-- start Dataset extract --

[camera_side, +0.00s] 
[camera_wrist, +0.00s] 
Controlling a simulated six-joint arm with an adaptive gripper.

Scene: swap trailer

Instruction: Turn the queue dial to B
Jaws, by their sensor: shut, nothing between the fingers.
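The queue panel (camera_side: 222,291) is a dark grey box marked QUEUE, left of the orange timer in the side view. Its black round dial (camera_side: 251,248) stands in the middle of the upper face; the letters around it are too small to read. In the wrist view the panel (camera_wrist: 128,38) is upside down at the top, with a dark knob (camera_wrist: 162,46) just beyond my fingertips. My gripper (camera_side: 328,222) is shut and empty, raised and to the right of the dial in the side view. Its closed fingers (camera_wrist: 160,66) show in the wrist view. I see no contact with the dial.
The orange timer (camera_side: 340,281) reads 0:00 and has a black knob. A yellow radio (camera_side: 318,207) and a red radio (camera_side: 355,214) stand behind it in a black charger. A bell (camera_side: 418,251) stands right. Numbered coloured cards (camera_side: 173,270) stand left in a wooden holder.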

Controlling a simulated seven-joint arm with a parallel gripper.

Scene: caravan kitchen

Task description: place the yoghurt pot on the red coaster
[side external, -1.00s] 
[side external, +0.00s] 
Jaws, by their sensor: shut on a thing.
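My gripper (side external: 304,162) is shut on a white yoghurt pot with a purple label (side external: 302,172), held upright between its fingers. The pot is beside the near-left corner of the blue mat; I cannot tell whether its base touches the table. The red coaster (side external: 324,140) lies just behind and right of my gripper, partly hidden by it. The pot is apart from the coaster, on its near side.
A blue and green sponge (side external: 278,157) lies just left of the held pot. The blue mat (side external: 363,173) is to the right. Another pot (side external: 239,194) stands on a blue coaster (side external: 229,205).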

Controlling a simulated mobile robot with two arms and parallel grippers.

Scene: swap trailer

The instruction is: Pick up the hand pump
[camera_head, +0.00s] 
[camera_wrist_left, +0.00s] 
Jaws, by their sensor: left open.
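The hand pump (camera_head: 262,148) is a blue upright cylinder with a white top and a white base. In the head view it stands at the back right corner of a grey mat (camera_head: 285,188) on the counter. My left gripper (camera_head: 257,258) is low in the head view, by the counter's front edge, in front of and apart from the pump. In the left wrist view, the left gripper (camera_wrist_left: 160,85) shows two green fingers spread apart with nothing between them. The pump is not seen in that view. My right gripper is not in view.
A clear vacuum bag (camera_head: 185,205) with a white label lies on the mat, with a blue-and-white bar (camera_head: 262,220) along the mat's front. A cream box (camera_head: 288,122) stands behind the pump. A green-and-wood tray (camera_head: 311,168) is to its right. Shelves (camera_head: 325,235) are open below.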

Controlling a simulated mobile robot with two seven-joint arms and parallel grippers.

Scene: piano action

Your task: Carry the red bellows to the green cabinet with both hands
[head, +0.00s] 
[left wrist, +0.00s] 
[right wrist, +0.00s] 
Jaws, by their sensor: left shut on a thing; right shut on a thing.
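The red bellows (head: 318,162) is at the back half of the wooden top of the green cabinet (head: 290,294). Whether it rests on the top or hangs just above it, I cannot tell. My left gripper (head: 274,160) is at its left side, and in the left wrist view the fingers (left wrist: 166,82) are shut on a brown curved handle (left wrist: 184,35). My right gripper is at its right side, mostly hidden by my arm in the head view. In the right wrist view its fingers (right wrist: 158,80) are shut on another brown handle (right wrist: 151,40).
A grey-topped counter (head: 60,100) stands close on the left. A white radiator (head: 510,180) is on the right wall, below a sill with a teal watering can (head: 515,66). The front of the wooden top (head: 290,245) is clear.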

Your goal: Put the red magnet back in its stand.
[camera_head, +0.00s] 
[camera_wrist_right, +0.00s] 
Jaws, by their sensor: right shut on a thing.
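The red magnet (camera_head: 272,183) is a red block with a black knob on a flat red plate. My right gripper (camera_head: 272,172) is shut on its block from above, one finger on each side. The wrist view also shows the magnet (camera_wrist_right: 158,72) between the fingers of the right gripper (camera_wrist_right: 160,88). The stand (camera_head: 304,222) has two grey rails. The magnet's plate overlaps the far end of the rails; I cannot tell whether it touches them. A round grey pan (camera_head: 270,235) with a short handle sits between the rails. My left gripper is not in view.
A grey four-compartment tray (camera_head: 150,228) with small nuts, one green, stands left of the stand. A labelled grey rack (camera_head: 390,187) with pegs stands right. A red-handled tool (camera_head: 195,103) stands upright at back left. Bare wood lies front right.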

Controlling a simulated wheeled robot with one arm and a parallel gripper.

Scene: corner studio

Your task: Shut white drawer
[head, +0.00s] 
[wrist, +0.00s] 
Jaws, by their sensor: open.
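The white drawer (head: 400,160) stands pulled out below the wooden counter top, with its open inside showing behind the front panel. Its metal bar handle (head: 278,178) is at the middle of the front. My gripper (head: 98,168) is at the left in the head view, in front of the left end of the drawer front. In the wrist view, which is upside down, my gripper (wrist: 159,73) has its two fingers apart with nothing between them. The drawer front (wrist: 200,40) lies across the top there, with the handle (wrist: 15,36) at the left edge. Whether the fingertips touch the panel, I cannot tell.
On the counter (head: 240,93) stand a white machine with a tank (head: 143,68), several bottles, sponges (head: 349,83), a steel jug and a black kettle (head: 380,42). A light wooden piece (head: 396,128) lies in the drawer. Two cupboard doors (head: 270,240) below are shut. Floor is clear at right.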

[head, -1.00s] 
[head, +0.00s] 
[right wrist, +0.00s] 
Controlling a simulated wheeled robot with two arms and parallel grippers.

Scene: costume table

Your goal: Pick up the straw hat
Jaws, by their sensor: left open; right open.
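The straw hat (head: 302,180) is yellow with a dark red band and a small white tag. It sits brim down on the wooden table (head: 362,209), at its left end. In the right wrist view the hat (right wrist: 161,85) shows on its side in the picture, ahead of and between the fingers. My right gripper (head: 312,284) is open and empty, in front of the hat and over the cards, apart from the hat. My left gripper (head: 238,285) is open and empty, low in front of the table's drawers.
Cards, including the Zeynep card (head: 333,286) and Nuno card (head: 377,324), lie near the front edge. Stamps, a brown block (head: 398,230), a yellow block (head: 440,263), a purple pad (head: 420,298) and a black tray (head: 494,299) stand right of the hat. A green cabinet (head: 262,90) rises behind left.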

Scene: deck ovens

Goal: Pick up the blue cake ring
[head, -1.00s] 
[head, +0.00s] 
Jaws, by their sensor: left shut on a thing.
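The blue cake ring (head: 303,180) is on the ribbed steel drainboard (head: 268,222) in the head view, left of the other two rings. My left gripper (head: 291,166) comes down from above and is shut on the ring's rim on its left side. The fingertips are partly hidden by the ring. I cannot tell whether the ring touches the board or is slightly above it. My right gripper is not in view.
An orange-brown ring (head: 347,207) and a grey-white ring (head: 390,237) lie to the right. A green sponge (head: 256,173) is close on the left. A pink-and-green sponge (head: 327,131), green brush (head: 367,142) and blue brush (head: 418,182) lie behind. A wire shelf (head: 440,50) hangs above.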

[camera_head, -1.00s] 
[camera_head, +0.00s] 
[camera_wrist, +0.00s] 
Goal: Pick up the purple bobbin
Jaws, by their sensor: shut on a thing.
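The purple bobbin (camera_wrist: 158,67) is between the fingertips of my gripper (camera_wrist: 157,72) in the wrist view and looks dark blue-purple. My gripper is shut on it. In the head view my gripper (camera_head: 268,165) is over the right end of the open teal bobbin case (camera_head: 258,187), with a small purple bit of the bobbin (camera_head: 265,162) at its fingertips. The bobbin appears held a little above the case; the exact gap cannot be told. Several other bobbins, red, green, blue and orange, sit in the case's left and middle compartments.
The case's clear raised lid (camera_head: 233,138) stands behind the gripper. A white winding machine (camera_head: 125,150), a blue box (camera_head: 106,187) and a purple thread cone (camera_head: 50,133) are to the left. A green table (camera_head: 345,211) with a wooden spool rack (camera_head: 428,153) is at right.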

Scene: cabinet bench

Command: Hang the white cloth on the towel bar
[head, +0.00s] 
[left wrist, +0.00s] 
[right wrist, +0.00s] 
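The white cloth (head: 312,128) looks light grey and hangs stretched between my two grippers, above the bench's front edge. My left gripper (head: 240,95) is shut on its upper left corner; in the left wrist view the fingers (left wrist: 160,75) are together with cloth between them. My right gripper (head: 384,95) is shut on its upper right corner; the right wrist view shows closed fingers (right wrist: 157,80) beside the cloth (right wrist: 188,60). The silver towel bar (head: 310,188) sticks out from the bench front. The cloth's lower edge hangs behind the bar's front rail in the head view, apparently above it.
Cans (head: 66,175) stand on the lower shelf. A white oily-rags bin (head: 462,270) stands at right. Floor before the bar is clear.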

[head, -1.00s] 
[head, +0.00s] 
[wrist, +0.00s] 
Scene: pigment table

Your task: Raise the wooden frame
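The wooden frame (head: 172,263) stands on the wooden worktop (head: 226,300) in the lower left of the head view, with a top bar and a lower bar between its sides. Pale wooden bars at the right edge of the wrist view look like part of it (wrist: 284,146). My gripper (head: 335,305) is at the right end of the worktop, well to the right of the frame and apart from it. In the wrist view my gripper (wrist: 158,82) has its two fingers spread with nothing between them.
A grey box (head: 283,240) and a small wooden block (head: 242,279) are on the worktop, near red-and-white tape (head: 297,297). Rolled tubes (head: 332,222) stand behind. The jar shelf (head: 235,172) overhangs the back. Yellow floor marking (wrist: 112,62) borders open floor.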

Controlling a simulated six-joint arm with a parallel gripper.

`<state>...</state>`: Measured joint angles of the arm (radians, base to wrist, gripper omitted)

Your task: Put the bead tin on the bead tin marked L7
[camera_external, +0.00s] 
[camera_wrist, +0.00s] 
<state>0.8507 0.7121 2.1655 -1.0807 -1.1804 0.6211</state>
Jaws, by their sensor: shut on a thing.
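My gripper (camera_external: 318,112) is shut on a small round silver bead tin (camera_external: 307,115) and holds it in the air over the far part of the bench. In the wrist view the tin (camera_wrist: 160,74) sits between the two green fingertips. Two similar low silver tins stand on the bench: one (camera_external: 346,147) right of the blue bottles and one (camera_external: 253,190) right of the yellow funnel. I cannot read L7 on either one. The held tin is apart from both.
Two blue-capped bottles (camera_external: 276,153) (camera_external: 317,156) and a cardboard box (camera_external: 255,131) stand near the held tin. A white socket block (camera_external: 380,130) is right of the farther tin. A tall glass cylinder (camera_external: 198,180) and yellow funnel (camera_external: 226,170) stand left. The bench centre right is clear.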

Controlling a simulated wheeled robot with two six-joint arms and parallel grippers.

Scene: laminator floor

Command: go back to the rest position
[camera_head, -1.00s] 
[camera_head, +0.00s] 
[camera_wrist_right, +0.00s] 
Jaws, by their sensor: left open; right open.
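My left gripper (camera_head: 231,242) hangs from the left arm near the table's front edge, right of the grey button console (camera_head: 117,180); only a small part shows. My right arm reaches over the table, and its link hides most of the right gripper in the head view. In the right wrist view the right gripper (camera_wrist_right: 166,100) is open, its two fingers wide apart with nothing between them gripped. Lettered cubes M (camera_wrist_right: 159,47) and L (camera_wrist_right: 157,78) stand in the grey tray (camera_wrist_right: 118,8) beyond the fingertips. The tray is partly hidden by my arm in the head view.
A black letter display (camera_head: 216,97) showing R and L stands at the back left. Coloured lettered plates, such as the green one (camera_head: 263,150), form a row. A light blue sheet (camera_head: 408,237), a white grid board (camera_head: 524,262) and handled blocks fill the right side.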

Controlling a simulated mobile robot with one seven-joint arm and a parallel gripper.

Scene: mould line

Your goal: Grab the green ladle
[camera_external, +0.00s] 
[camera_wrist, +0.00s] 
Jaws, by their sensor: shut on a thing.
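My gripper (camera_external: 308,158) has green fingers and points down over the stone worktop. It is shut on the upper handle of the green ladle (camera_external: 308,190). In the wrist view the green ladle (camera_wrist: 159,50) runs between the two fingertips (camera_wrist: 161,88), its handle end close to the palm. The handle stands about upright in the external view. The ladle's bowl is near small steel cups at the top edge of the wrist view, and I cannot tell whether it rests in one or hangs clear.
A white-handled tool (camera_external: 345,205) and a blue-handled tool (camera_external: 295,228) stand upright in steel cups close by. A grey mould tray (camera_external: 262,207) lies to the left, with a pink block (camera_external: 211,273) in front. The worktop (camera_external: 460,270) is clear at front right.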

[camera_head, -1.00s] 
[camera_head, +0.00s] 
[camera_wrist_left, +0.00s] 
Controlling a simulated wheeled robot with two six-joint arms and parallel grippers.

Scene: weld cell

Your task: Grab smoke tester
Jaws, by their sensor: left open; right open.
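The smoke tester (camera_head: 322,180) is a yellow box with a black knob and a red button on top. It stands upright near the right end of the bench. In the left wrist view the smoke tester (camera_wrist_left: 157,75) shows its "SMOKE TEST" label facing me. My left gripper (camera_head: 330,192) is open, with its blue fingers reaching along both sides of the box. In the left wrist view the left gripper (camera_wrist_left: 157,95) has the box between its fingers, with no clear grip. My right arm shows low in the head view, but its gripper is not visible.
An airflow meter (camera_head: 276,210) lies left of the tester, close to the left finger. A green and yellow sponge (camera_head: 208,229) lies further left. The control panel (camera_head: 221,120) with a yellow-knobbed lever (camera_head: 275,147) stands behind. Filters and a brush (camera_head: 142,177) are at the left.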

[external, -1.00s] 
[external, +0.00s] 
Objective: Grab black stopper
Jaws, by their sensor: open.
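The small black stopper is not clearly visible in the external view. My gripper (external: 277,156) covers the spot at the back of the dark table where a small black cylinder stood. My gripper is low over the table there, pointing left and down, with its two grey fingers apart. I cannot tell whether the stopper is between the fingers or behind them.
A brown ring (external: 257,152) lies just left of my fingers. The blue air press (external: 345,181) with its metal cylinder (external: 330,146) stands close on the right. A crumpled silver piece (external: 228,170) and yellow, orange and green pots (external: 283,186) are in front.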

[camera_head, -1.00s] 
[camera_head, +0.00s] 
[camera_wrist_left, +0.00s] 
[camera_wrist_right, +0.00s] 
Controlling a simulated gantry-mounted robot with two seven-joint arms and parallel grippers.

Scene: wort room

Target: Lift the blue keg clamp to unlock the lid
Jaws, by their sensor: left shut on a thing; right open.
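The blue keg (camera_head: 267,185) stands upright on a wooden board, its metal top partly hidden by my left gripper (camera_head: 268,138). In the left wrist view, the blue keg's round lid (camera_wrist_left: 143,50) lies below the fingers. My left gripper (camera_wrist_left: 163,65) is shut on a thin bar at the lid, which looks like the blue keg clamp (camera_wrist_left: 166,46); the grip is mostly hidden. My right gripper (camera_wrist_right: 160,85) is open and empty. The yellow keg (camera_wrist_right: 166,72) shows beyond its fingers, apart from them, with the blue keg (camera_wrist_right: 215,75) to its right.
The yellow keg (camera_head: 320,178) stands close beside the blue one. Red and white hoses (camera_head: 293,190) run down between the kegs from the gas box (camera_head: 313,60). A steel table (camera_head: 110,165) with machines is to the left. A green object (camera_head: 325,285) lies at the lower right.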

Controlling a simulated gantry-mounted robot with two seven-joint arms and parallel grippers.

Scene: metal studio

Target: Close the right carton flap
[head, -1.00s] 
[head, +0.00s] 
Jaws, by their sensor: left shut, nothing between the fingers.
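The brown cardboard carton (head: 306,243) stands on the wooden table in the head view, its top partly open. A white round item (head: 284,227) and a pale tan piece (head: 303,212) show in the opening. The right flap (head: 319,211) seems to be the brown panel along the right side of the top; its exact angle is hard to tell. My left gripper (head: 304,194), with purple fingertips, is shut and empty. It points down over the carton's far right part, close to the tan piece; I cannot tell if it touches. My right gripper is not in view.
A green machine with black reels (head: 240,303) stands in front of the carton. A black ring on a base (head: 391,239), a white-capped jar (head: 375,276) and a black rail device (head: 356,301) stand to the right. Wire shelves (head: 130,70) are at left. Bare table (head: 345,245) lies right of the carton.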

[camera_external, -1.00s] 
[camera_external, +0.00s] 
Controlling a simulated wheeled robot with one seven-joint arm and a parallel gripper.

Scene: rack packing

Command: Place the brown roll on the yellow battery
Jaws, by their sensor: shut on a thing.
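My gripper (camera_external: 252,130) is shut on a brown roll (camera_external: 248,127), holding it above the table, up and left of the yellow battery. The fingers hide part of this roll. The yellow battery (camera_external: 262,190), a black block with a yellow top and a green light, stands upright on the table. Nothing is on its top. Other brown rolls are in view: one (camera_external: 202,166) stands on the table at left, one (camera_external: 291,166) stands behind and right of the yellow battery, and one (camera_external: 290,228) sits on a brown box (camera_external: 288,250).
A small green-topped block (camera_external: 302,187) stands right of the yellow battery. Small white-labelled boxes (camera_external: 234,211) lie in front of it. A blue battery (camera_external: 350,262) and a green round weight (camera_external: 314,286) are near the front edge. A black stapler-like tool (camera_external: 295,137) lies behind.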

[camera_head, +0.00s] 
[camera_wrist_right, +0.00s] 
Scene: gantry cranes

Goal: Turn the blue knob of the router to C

-- end Dataset extract --

_Directive_. Pull out all lines containing "arms".

_Result of the task_.
Controlling a simulated mobile robot with two arms and parallel grippers.
Controlling a simulated mobile robot with two seven-joint arms and parallel grippers.
Controlling a simulated wheeled robot with two arms and parallel grippers.
Controlling a simulated wheeled robot with two six-joint arms and parallel grippers.
Controlling a simulated wheeled robot with two six-joint arms and parallel grippers.
Controlling a simulated gantry-mounted robot with two seven-joint arms and parallel grippers.
Controlling a simulated gantry-mounted robot with two seven-joint arms and parallel grippers.

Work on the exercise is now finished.